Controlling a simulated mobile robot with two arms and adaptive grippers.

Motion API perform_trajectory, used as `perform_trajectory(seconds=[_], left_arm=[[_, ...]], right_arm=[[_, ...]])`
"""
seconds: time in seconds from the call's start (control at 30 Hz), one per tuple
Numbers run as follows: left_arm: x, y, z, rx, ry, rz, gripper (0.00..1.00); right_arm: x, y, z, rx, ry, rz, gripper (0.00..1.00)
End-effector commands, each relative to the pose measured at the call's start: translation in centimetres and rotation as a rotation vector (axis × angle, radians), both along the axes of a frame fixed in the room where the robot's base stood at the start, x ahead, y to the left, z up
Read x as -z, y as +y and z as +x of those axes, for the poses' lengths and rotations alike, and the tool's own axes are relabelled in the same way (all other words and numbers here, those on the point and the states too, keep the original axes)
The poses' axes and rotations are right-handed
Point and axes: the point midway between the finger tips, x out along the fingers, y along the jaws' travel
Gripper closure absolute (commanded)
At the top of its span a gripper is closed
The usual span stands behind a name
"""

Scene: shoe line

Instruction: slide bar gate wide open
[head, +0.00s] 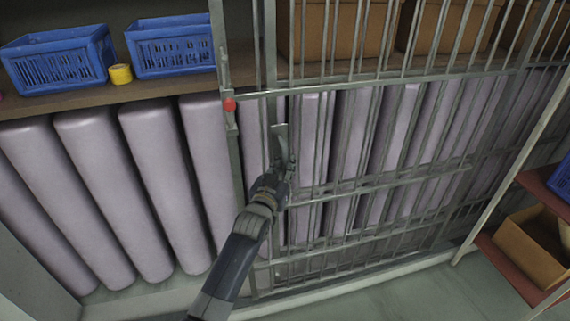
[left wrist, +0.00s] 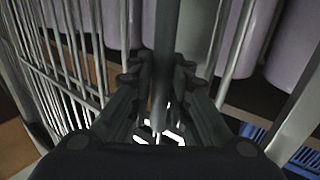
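The bar gate (head: 390,187) is a grey metal grille with upright bars and cross rails. It stands across the middle and right of the head view, and its bars also show at the left of the left wrist view (left wrist: 62,52). My left gripper (head: 280,160) is at the gate's left part. In the left wrist view its fingers (left wrist: 164,78) lie on both sides of a dark upright handle bar (left wrist: 165,45) and appear closed on it. The arm hides part of the lower gate. My right gripper is in neither view.
Lilac padded rolls (head: 160,170) stand behind the gate and in the unbarred part at left. A grey post with a red knob (head: 229,104) is left of my gripper. Blue crates (head: 60,60) and a yellow cup (head: 121,74) sit on a shelf. A red rack (head: 510,262) holds a brown box (head: 530,248).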

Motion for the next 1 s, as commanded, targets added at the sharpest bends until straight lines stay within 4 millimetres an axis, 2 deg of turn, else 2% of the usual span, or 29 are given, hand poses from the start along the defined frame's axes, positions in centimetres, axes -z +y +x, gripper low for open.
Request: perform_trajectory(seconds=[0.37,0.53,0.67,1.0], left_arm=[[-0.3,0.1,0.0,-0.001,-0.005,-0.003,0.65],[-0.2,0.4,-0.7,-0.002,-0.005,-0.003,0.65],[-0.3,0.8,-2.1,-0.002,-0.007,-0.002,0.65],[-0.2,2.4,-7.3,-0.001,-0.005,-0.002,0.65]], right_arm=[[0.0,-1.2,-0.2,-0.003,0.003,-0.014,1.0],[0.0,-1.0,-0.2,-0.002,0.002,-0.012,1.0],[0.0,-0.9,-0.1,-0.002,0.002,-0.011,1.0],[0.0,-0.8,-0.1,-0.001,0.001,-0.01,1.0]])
..............................
### EXERCISE TASK
Leave out the pictures and output the rest of the material exactly as written.

### SOLUTION FOR THIS TASK
Controlling a simulated mobile robot with two arms and adaptive grippers.

Motion API perform_trajectory, used as `perform_trajectory(seconds=[_], left_arm=[[_, ...]], right_arm=[[_, ...]])`
"""
seconds: time in seconds from the call's start (control at 30 Hz), one per tuple
Numbers run as follows: left_arm: x, y, z, rx, ry, rz, gripper (0.00..1.00); right_arm: x, y, z, rx, ry, rz, gripper (0.00..1.00)
End-effector commands, each relative to the pose measured at the call's start: translation in centimetres and rotation as a rotation vector (axis × angle, radians), both along the axes of a frame fixed in the room where the robot's base stood at the start, x ahead, y to the left, z up
Read x as -z, y as +y and z as +x of those axes, for the poses' lengths and rotations alike, and the tool's own axes are relabelled in the same way (all other words and numbers here, those on the point and the states too, keep the original axes)
The poses' axes and rotations are right-handed
Point and axes: the point midway between the finger tips, x out along the fingers, y along the jaws' travel
Gripper closure absolute (commanded)
At the top of its span a gripper is closed
The usual span stands behind a name
"""

Scene: shoe line

Instruction: slide bar gate wide open
[head, +0.00s] 
[left wrist, +0.00s] 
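The bar gate (head: 390,187) is a grey metal grille with upright bars and cross rails. It stands across the middle and right of the head view, and its bars also show at the left of the left wrist view (left wrist: 62,52). My left gripper (head: 280,160) is at the gate's left part. In the left wrist view its fingers (left wrist: 164,78) lie on both sides of a dark upright handle bar (left wrist: 165,45) and appear closed on it. The arm hides part of the lower gate. My right gripper is in neither view.
Lilac padded rolls (head: 160,170) stand behind the gate and in the unbarred part at left. A grey post with a red knob (head: 229,104) is left of my gripper. Blue crates (head: 60,60) and a yellow cup (head: 121,74) sit on a shelf. A red rack (head: 510,262) holds a brown box (head: 530,248).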

Motion for the next 1 s, as commanded, targets added at the sharpest bends until straight lines stay within 4 millimetres an axis, 2 deg of turn, else 2% of the usual span, or 29 are given, hand poses from the start along the defined frame's axes, positions in centimetres, axes -z +y +x, gripper low for open.
Request: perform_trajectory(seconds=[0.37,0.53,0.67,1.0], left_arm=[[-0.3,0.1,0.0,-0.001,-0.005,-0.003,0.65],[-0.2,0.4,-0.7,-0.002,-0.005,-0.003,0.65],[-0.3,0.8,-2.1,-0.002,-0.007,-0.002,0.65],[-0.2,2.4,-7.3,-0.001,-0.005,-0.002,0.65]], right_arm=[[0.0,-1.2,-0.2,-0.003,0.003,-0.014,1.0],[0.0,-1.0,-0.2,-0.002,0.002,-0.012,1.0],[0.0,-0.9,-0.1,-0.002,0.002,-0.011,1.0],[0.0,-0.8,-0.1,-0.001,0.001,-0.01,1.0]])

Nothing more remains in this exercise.